Up to one million BBC micro:bit devices will be distributed to every 11 or 12 year old child in year 7 or equivalent across the UK, in an initiative that builds on the legacy of the BBC Micro project of the 1980s that introduced many children to computing for the first time.
Measuring just 4cm by 5cm, the bluetooth-enabled Micro:bit operates as a programmable companion to a dedicated Website, which children can use to create ideas, apps and games, simulate their creations and scale up to more complex coding.
Tony Hall, director-general of the BBC says the UK currently faces a critical skills shortage in the technology sector and believes the Micro:bit can be a major catalyst for change.

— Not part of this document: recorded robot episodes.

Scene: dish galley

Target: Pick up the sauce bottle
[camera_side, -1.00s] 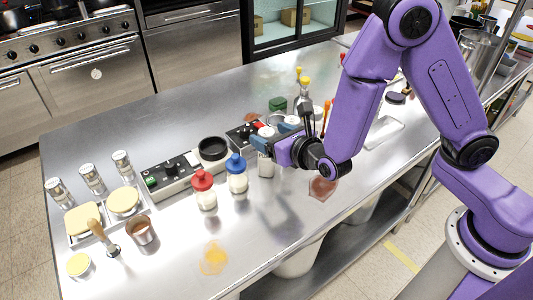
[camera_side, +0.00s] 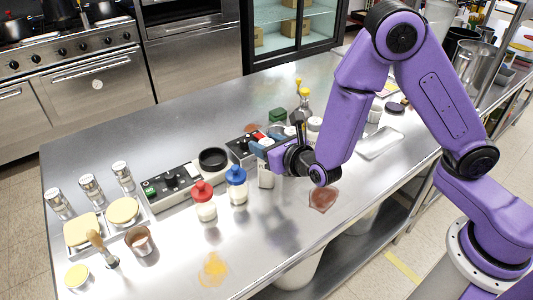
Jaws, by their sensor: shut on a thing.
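A pale bottle (camera_side: 266,179), which I take for the sauce bottle, stands upright on or just above the steel counter, right of a blue-capped bottle (camera_side: 237,186). My gripper (camera_side: 267,155) is at its top, with its blue-tipped fingers around it. A red-capped bottle (camera_side: 204,202) stands farther left. I cannot tell whether the held bottle's base touches the counter.
A control box (camera_side: 170,182) and a black-rimmed round pot (camera_side: 213,160) stand left of the gripper. Yellow-topped bottles (camera_side: 304,105) stand behind it. A reddish patch (camera_side: 322,196) lies to the right. The front counter is mostly clear around an orange spill (camera_side: 213,268).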

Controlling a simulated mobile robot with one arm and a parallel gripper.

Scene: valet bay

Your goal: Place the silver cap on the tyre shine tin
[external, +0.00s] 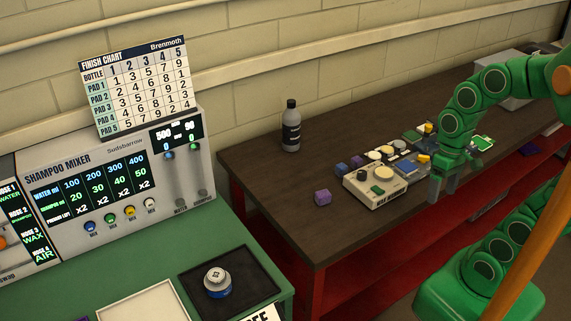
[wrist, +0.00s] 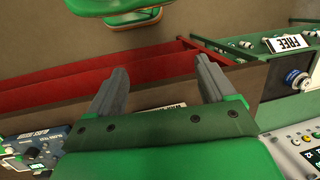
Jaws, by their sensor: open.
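A small round blue tin (external: 218,291) stands on a black mat at the front of the green counter. A silver piece (external: 216,275) with a dark cross-like mark sits on top of it; I take these as the tyre shine tin and the silver cap, but cannot read a label. The tin also shows at the right edge of the wrist view (wrist: 298,80). My gripper (external: 443,188) is at the front edge of the brown bench, well right of the tin. In the wrist view its fingers (wrist: 163,82) are spread apart with nothing held between them.
The shampoo mixer (external: 110,185) backs the green counter. A FREE sign (wrist: 288,43) stands near the tin.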

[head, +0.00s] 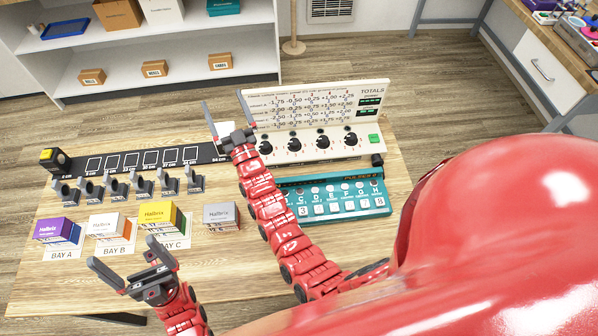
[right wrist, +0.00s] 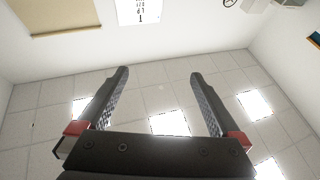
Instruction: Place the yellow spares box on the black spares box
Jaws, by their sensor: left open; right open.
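A yellow-topped Halbrix box (head: 161,215) stands at BAY C on the wooden table. I see no clearly black box; a grey Halbrix box (head: 221,214) stands just to its right. My left gripper (head: 120,253) is open and empty, in front of the row of boxes in the head view, apart from the yellow box. My right gripper (head: 223,99) is open and empty above the back of the table, near the white panel. In the right wrist view its open fingers (right wrist: 160,84) have nothing between them and point toward the ceiling.
A purple box (head: 54,230) and an orange-and-white box (head: 107,225) stand at BAY A and BAY B. Behind them are several grey holders (head: 115,187) and a black marked strip (head: 125,163). A white panel (head: 318,120) and a teal device (head: 333,196) occupy the right side.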

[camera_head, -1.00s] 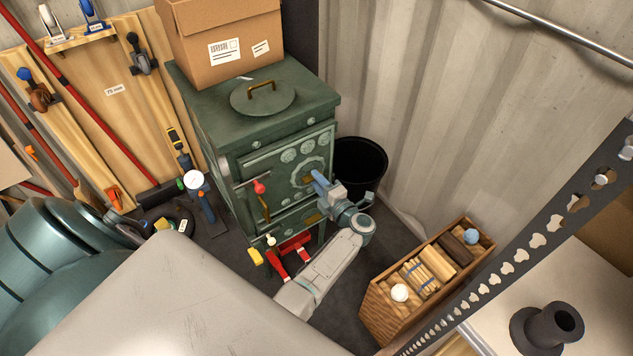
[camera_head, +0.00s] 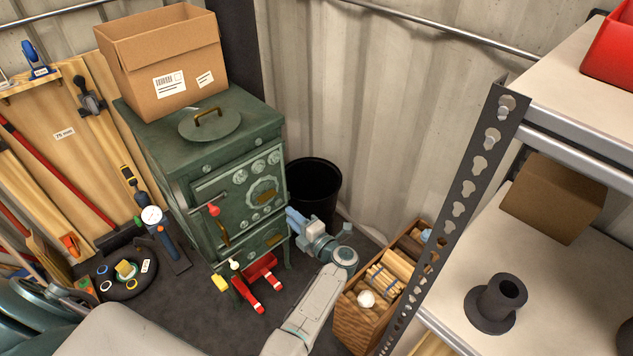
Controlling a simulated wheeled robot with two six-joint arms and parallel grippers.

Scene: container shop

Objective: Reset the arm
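One arm of mine, taken as the left one, reaches up from the bottom edge in the head view. Its grey wrist ends in a left gripper (camera_head: 296,218) with bluish fingers, just right of the green stove (camera_head: 236,180). I see nothing held in it. The fingers are small and bunched together, so I cannot tell whether they are open or shut. I cannot tell whether they touch the stove's side. My right gripper is out of view.
A black bin (camera_head: 322,178) stands behind the gripper. A wooden crate (camera_head: 352,318) of sticks stands right of the arm. A metal shelf (camera_head: 560,112) fills the right side. A cardboard box (camera_head: 165,60) sits on the stove. Red clamps (camera_head: 258,276) lie before it.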

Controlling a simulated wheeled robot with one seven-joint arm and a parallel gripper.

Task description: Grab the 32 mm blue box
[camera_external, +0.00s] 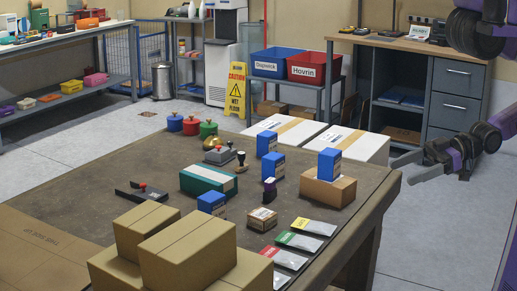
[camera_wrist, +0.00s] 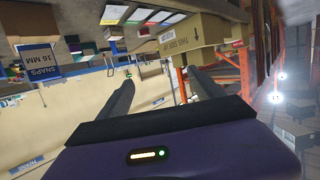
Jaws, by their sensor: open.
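Several blue boxes stand on the table in the external view. One (camera_external: 329,163) is on a brown carton (camera_external: 335,191) at the right, one (camera_external: 267,142) is behind the green box, one (camera_external: 273,165) is near the middle, and one (camera_external: 211,203) is near the front cartons. Their sizes cannot be read there. In the wrist view, a blue box (camera_wrist: 40,64) at the left bears a label that seems to read "SNAPS 36 MM". My gripper (camera_external: 402,168) is right of the table, apart from every box. Its spread fingers show empty in the wrist view (camera_wrist: 158,82).
White cartons (camera_external: 360,145) lie at the table's far right edge. A green box (camera_external: 208,180), stamps and flat packets (camera_external: 299,242) share the table (camera_external: 110,170). Brown cartons (camera_external: 190,250) are stacked at the front. A grey drawer cabinet (camera_external: 457,105) stands behind my gripper.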

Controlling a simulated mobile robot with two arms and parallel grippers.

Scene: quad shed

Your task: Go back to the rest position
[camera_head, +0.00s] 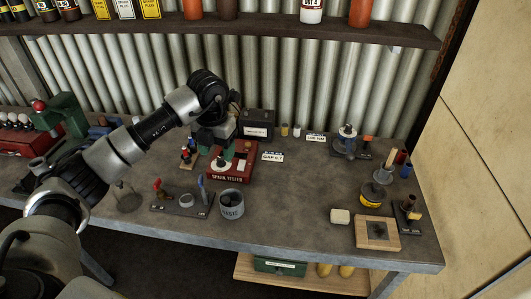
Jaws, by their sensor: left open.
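My left arm comes in from the left and reaches over the workbench (290,205). My left gripper (222,152) points down over the red spark tester (240,172), its fingers open close above the tester. I cannot tell whether the fingers touch anything there. The right gripper is not in view.
A grey waste tin (231,203) and a dark tray with small tools (181,201) stand in front of the tester. A shelf (270,32) with bottles runs above. The bench middle is clear.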

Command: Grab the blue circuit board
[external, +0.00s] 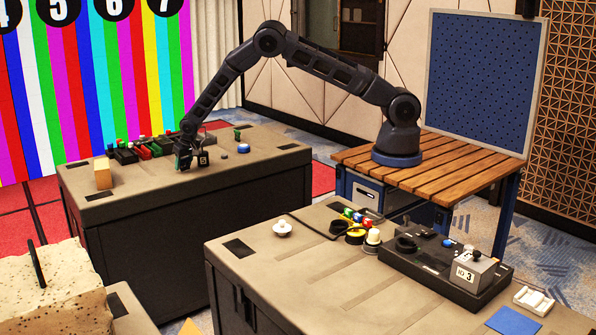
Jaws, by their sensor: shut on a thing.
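No blue circuit board can be clearly identified. A flat blue piece (514,321) lies at the front right corner of the near case, far from my gripper. A small blue-topped round thing (243,148) sits on the far case, to the right of my gripper.
A small dark block with a pale label (203,158) stands close right of my gripper. Red, green and black parts (140,147) lie behind left. The far case top (150,200) is clear in front.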

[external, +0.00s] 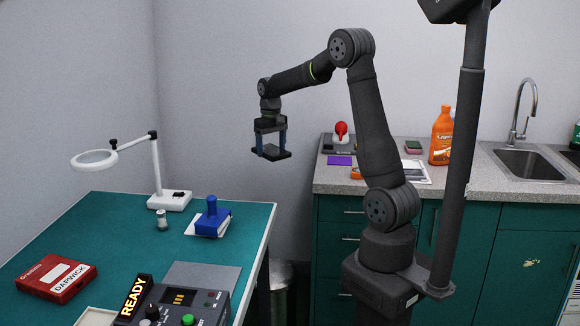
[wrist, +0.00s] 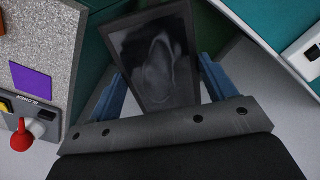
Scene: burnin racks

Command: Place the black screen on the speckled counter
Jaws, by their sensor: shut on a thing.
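The black screen (external: 274,154) is a thin dark rectangle with a grey reflective face, seen close up in the wrist view (wrist: 155,50). My gripper (external: 271,147) is shut on it, with a blue finger on each side. It hangs in the air between the green table and the speckled counter (external: 325,184), left of the counter in the external view. The counter is grey and shows at the left of the wrist view (wrist: 52,38). The screen is tilted in the wrist view and its lower end is hidden by my gripper.
A red-knobbed device (external: 341,134), a purple card (external: 340,160), an orange bottle (external: 441,136) and a sink (external: 530,165) take up the counter. The green table (external: 110,225) holds a magnifier lamp (external: 168,200), a blue stamp (external: 211,215), a red box (external: 56,278) and a READY panel (external: 172,300).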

"Just as the BBC Micro introduced millions to personal computers 30 years ago, the BBC micro:bit can help equip a new generation with the digital skills they need to find jobs and help grow the UK economy," he says. "It's the unique role of the BBC that allows us to bring together an unprecedented partnership to deliver such an ambitious project."
Barclays - which earlier this year launched an online and in-branch 'Code Playground' to help families of all ages acquire digital skills and knowledge - is one of 29 organisations supporting the initiative. The bank will contribute overall product delivery and outreach activities for the Micro:bit and will work alongside firms such ARM, Microsoft, Samsung and Cisco in preparation for a full-scale roll out in October.